These stories emerge because they serve a function. However, whilst comic resolution provides a satisfying end to a story, complex systems are not amenable to neat and complete fixes. Eventually it becomes apparent that the Next Big Thing is failing to live up to its early promise. Once promising solutions are then reframed as tragic errors and we begin again. Thus, a repeated pattern of boom and bust punctuates the recent history of schooling.  

This story telling process is not always comfortable. Sometimes we become the outsiders, or worse still, are framed as the anti-heroes whose efforts have actually brought about the mess which the latest Next Big Thing now promises to clear up. Whilst these stories are emergent – no single agent controls them- story-tellers are not all equal. Key individuals and organisations, can play a significant role in reshaping the national narrative. Shifts in their position may herald the emergence of the latest Next Big Thing.

The Thing is Dead, Long live the Next Big Thing

In my own teaching career one such moment came in relation to the data revolution which peaked under the previous Ofsted framework and the proliferation of great big spreadsheets which it spawned.  Many of those who had once enthusiastically endorsed the premise that schools should demonstrate their efficacy by carefully monitoring individual students’ (and sub-groups’) progress from term to term changed course, endorsing a new Big Thing and rejecting it’s predecessor.

Data was dethroned. Great big spreadsheets became passé. Those choosing to produce them would now have to answer to Ofsted as to why they thought it was a good idea.  Across the educational landscape, a new story was gaining traction. One which highlighted the absurdity and statistical illiteracy of various practices once deemed vital aspects of good (or outstanding) practice. What should we work on instead? Curriculum.  Whilst this change of tack provides a useful corrective to the excesses of the data era, on closer inspection ‘the curriculum is the progression model’ appears to herald curriculum’s time in the sun, as the latest Next Big Thing.  David Didau explores some of the complexities behind that statement here.
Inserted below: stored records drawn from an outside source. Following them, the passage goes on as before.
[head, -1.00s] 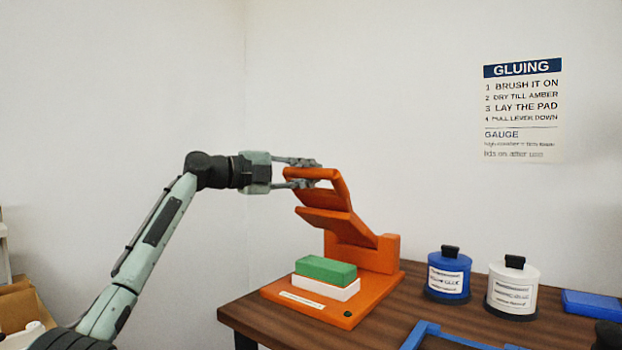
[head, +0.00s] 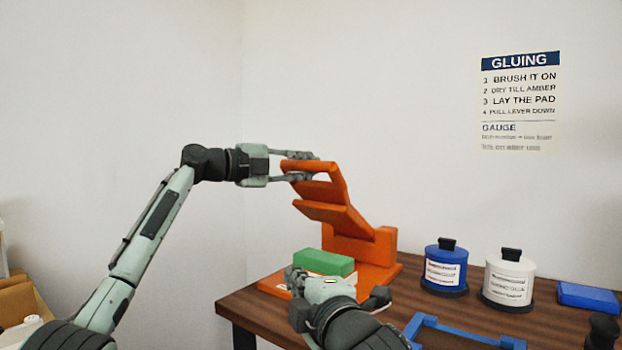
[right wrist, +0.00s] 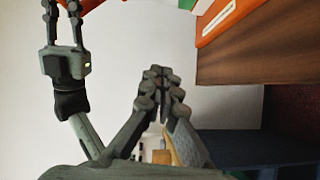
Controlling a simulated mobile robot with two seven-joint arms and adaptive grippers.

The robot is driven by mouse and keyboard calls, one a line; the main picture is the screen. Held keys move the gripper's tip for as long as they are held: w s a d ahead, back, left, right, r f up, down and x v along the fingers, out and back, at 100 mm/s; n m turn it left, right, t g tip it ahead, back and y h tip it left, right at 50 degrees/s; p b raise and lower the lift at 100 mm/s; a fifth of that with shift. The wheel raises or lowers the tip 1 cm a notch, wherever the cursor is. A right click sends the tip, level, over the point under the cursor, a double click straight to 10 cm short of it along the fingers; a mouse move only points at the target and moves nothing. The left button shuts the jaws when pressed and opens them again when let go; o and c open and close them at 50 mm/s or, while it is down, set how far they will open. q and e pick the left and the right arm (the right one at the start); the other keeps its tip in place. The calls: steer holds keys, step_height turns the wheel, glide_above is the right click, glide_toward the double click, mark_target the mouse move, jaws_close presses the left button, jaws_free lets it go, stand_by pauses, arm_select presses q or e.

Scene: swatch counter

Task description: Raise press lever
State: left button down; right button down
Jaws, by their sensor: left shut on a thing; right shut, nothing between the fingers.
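The orange press stands on the wooden table with its lever (head: 321,190) raised and tilted up to the left. My left gripper (head: 302,169) is shut on the lever's upper end, at the handle bar. A green pad (head: 324,263) lies on the press base (head: 273,284), partly hidden by my right gripper. My right gripper (head: 292,278) is in front of the base's near left side. In the right wrist view its fingers (right wrist: 158,78) are closed together with nothing between them. The left gripper also shows there at the upper left (right wrist: 63,12).
A blue pot (head: 445,270) and a white pot (head: 509,280) stand right of the press. A blue block (head: 588,297) lies farther right, and a blue frame (head: 464,332) lies at the front. A gluing sign (head: 519,100) hangs on the wall.

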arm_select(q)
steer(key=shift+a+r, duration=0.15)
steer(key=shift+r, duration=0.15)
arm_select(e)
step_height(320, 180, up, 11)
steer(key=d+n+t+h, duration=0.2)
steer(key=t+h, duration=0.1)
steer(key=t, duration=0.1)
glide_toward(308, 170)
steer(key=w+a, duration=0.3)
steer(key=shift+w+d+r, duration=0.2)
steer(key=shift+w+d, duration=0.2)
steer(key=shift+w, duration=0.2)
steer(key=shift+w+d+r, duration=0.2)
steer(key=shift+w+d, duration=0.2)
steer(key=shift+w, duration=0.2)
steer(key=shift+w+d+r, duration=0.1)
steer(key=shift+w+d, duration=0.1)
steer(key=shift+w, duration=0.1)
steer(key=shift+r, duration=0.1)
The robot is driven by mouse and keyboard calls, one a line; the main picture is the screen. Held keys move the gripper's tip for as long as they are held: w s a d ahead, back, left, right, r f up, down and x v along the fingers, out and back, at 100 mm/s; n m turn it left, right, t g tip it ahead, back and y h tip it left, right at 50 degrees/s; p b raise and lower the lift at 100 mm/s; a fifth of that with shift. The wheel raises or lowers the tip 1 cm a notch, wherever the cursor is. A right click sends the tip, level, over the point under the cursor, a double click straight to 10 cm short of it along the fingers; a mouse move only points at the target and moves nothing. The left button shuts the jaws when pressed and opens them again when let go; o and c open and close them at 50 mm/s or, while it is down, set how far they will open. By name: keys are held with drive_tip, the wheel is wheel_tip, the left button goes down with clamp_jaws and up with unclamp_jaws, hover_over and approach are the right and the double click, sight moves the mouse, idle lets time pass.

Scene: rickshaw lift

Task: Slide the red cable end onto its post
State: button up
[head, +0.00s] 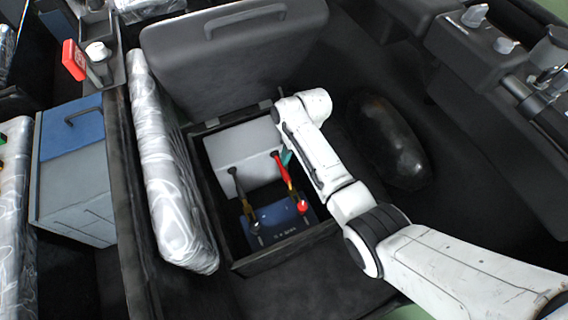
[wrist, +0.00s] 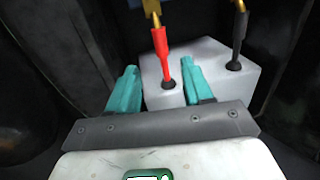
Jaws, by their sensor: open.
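The red cable end (head: 281,170) rises from a grey block in the open compartment; its red sleeve with a brass-coloured tip also shows in the wrist view (wrist: 161,42). In the head view the tip reaches toward a red-topped post (head: 303,206) on the blue battery (head: 277,219). I cannot tell whether the tip touches the post. My gripper (wrist: 162,84) is open, with one teal finger on each side of the red sleeve near its base. The sleeve stands apart from the left finger and closer to the right one. In the head view my arm partly hides the gripper.
A black cable (head: 240,190) with a brass-coloured tip rises from the same grey block (head: 245,150), left of the red one. The compartment walls are close around. A raised lid (head: 230,50) stands behind, a plastic-wrapped cushion (head: 165,175) at left, a dark rounded object (head: 390,140) at right.

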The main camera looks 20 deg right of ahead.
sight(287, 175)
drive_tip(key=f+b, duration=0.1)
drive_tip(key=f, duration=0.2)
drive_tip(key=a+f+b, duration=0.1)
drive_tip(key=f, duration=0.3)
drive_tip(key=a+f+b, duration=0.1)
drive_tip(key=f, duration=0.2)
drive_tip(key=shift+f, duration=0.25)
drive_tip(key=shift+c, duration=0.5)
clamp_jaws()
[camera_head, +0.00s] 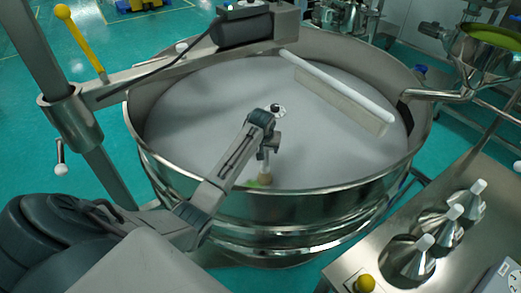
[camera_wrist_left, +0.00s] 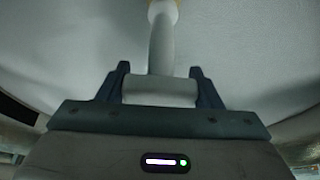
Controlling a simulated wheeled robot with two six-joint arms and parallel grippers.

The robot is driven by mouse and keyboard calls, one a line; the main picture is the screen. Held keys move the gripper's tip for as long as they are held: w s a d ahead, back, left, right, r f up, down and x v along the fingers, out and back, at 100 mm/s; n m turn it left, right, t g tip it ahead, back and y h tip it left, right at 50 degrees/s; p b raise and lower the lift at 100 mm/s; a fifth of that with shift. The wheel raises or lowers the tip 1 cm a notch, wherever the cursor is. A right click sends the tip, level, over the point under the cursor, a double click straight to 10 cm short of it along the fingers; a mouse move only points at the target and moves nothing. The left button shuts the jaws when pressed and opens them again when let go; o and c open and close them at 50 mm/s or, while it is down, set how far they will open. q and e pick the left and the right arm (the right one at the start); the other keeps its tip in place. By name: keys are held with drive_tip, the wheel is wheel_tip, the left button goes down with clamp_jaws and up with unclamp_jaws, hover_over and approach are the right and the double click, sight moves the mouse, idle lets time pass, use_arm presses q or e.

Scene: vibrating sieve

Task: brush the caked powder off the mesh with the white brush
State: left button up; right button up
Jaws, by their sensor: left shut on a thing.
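The round sieve's pale grey mesh (camera_head: 215,115) fills the middle of the head view. My left gripper (camera_head: 264,143) is over the near part of the mesh, shut on the white brush (camera_head: 264,163), which points down toward it. In the left wrist view the pale brush handle (camera_wrist_left: 162,45) runs up from between the fingers of my left gripper (camera_wrist_left: 162,85) to a yellowish part at the top edge. I cannot tell whether the bristles touch the mesh. My right gripper is not in view.
The steel rim (camera_head: 290,192) rings the mesh. A long white-topped bar (camera_head: 340,88) lies across the mesh's far right. A beam with a motor (camera_head: 240,28) crosses the far left side. A steel table (camera_head: 380,240) with steel funnels (camera_head: 412,257) stands at the right.

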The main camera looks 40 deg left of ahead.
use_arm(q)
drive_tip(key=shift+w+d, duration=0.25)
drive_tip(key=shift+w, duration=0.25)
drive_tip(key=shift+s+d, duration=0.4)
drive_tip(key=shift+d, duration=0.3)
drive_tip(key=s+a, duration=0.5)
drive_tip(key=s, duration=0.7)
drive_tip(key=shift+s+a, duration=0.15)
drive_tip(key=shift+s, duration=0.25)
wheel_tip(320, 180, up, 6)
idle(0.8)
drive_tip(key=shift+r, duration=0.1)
Ancient and Modern Tragedies 

Tragedies typically reach their crescendo when the central figure (or tragic hero – think Oedipus, Macbeth or Lance Armstrong!) meets their demise.  In ancient tragedies this is inevitable.  Oedipus’ final plight is fated and hence inescapable. He exercises his own agency, making choices which precede the story’s climax, but his life course is also shaped by powerful substantial determinants.  

Modern tragedies have a different shape. In EITHER/OR Danish philosopher and theologian Søren Kierkegaard explored the differences between ancient and modern dramatic tragedy.  The biggest distinction hinges on the contrasting ways in which they frame the ‘irreducible contradiction between two qualitatively distinct principles: substantial determinants and individual agency.’ In modern tragedies, this irreducible contradiction is denied. The onus shifts almost entirely to individual agency.  

‘The soft poverty of low aspirations.’ A comedy wrapped up in modern tragedy. 

Nicky Morgan, once Secretary of State for education, told a modern tragedy when she blamed teachers for writing off poor children through the ‘soft bigotry of low expectations’.  In this story, teachers and their leaders are the anti-heroes responsible for bringing the tragic end into being.  It’s a compelling tale in that we can readily infer a solution – raising aspirations. And the agents who need to enact it.   

This story is really just a distilled, and particularly stark, version of a modern tragedy often told within and about schooling.  Past teachers and leaders had the capacity to tackle the disparate outcomes achieved by students within the school system. Unfortunately, through ignorance or error, they have failed to do so.  According to this tale, glaring inadequacies in the status quo are largely the result of errant past actions. It is within our gift to enact a solution. The Next Big Thing 

This implied solution actually represents another ancient story form, comedy. Morgan’s tragic tale had a comedy wrapped up inside it. Comedy, in terms of narrative structure, need not entail to jokes or even humour. In a comedy, confusion and chaos build until the situation appears irresolvable. It is then neatly resolved. Films we might describe as romantic comedies, are actually good examples of this venerable genre. The stories we tell about The Next Big Thing hold out the promise of just such a happy ending. But consistently fail to deliver. 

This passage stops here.